Then there was Sphe, a fourteen-year old boy who did not understand why I did not own a Lamborghini.
Finally, there was every other kid in the neighborhood, all of whom were convinced that I had lunch dates with famous musicians on a regular basis. I was American. For them, that meant I was part of a rich, beautiful, musical society.
First there was a girl who said that the worst thing about America was school shootings.
Then there was a boy who thought murder was the worst thing about America.
Finally, there was an entire class that believed in the Illuminati. They were South African. For them, even in the shadows of the glorified American celebrity life, negative aspects of American culture still managed to expose themselves.
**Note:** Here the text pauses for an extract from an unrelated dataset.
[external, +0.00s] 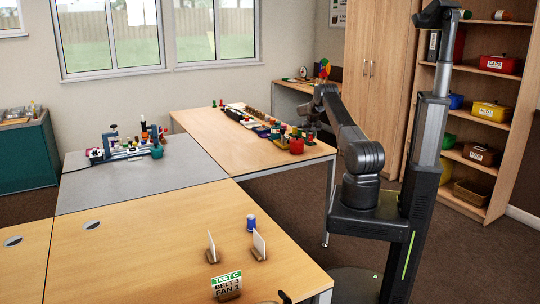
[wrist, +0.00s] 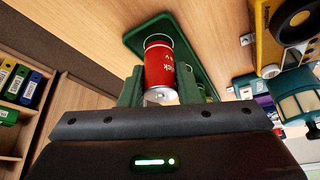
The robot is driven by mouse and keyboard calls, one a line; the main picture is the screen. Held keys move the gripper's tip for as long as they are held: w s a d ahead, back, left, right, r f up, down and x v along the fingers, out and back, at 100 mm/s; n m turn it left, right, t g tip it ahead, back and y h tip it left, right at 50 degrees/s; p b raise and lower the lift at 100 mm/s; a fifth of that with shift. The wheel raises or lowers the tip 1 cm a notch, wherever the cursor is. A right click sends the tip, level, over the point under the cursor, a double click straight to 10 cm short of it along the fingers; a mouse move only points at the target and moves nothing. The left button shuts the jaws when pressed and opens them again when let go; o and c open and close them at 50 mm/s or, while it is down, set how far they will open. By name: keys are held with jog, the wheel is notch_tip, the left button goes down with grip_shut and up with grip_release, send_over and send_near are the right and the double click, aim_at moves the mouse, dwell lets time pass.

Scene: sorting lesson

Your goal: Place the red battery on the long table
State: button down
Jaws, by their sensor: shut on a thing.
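The red battery (wrist: 158,66), a red cylinder with white lettering and a silver end, is between the two fingers of my gripper (wrist: 159,84) in the wrist view. The gripper is shut on it. A green tray (wrist: 196,62) on a wooden surface lies behind the battery; I cannot tell whether they touch. In the external view my gripper (external: 312,112) is near the far right part of the long table (external: 228,148), and the battery cannot be made out there. That table carries a crowded row of small things along its far and right side.
In the wrist view a yellow device (wrist: 268,52) and a teal lantern-like thing (wrist: 300,100) stand close on the right. Externally, a red pot (external: 297,145) stands at the table's right end. A blue cylinder (external: 251,222) is on the front table. The long table's near left part is clear.

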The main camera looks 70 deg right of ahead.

The students at Addington Primary School in Durban, South Africa seemed to spend every moment of their free time (and even their time when they were supposed to be working in class) asking me questions about America. Practically every question was music related—had I met Chris Brown? Was my favorite musician Nicki Minaj? Did I think Ke$ha was a member of the Illuminati? It was no surprise to me, then, that this intense interest in American music affected their interpretation of American culture. They translated music lyrics and images in music videos as they would a language; but this language was not universal. That is, not everyone translated it in the same way.
The same phenomenon occurred when I asked about the best aspects of American culture: through their translation of American music, they understood the whole of America as being as rich as Rick Ross and as beautiful as Beyonce. Despite my attempts to re-translate the musical language for them, my own cultural context got in the way. My translation, to them, was inaccurate.